The one small garden of a free gardener was all his need and due, not a garden swollen to a realm; his own hands to use, not the hands of others to command. — The Return of the King

My Take – I have absolutely no ambition to power, and I have a visceral suspicion of those who do.  My power extends somewhat under the shadow of my hat, and if you ask my wife, I only control a small percentage of that.   As much as I resent those who try to run my life, I value the right of others to live their own life so long as it doesn’t interfere with mine.

Thoughts on the Evening

  • Apparently I’m leading with my left shoulder.  That’s where most of the rounds impacted tonight.

    • I really need to have someone make up a tee shirt that has a “Bruises for Freedom” logo on it.
  • Breaching charges are very loud, and do quite a number on hollow core doors.
  • A real and for true AK-47, complete with happy switch, is a real hoot.
  • If you are issued a real and for true AK-47 for firing blanks during a training exercise, please do not forget where you left it in the training area.
    • Doing so will cause the rest of us untold grief as we sit around waiting for you to find it.
    • No, I did not lose mine.  Both weapons I was issued tonight came back to the arms room with me.
  • Check the corners.  Corners kill.

30 Days of Tolkien – Day 11

I do not love the bright sword for its sharpness, nor the arrow for its swiftness, nor the warrior for his glory.
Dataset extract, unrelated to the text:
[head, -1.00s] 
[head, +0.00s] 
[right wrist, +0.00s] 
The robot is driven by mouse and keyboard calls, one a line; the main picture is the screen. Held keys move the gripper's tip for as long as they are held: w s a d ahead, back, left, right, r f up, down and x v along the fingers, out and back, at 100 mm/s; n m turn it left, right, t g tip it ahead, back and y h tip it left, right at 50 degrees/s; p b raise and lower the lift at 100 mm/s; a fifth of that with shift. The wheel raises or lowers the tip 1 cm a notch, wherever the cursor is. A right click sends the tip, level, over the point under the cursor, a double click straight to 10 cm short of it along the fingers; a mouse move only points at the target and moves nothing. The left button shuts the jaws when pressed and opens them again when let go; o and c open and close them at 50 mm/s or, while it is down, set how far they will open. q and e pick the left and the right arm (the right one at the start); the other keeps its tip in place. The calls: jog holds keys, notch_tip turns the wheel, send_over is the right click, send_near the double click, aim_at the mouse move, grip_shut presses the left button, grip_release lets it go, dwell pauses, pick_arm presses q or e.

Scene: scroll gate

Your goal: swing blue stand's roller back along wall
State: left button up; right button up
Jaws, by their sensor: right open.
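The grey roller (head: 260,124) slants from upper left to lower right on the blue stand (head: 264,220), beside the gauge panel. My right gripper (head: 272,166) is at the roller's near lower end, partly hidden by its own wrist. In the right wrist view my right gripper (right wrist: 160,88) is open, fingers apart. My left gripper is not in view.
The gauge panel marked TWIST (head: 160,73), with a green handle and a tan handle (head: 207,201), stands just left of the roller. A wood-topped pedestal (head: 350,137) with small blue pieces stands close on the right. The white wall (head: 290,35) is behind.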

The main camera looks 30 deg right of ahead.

I love only that which they defend. — The Two Towers

My Take – I have to admit, I’m a gadget and gear geek.  And yeah, one of the nice things about going out to Fort Knox is that I get to see machine guns, explosions, and helicopters every few weeks.

But it’s not the hardware and fireworks show that draws me back.  It’s the young men and women who use the training to have a better chance to do their mission and come home safely that gets me out of my nice, climate-controlled bubble to either swelter or freeze in a quest for bruises.  Standing behind those brave souls is the ideal of my country, an ideal that many have either forgotten or never learned.  I know what our nation demands of these people, and what we get in return for their hard work and sacrifice, and that’s what gets me out there.

Today’s Earworm

News Roundup

  • From the “Oops” Department – Officials at the Democratic Party are looking into how images of the Russian navy were used as a backdrop in a tribute to veterans at their recent party convention in Charlotte.  Honestly, who can blame them?  The Admiral Kuznetsov looks so much the Enterprise that I’m sure OldNFO has landed there by mistake on more than one occasion.  At least that’s how I had it explained to me by a Democrat I know.  I guess no-one thought to have an actual Navy veteran check out the footage before it was broadcast to millions of homes nationwide.  In related news, an earlier tribute to the Pope featured footage of the Metropolitan of Constantinople, and a slide show on the success of the president’s policy toward the Arab Spring was made up of still shots from Tiananmin Square.  
  • From the “Strikes Are For Baseball” Department – The teachers strike in Chicago continues.  Union official Jethro Q. Walrustitty characterized negotiations as ‘silly’.  Parents in Chicago are reportedly scrambling to find alternate plans for the 350,000 schoolchildren who are no longer warehoused in Chicago’s public schools.  Considering how terrible their academic progress has been under the striking teachers, I will be curious to see if they do better if left to their own devices for a few weeks, or at least until the first time the teachers get a check from the union for strike pay and have union dues taken out of it.
  • From the “Big Boom” Department – Astronomers are reporting that a large explosion has occurred high in the atmosphere of Jupiter.  They believe that it was caused by a comet slamming into the planet and causing a fireball the size of Earth.  It’s either that or I finally found those illegal fireworks I misplaced a few years ago.
  • From the “Cool, But” Department – DARPA has unveiled its new robot for use by frontline troops, dubbed the L3.  It is a four-legged machine that appears to be between waist and shoulder-high on a man.  It is designed to carry heavy loads and save our soldiers from the wear and tear of dragging their equipment up and down mountains.  While I think this might be the neatest thing I’ve seen in a while, I’m pretty sure this is a problem that’s been solved already using actual mules.  At least Francis the Talking Mule didn’t require hours of maintenance and refueling all the time.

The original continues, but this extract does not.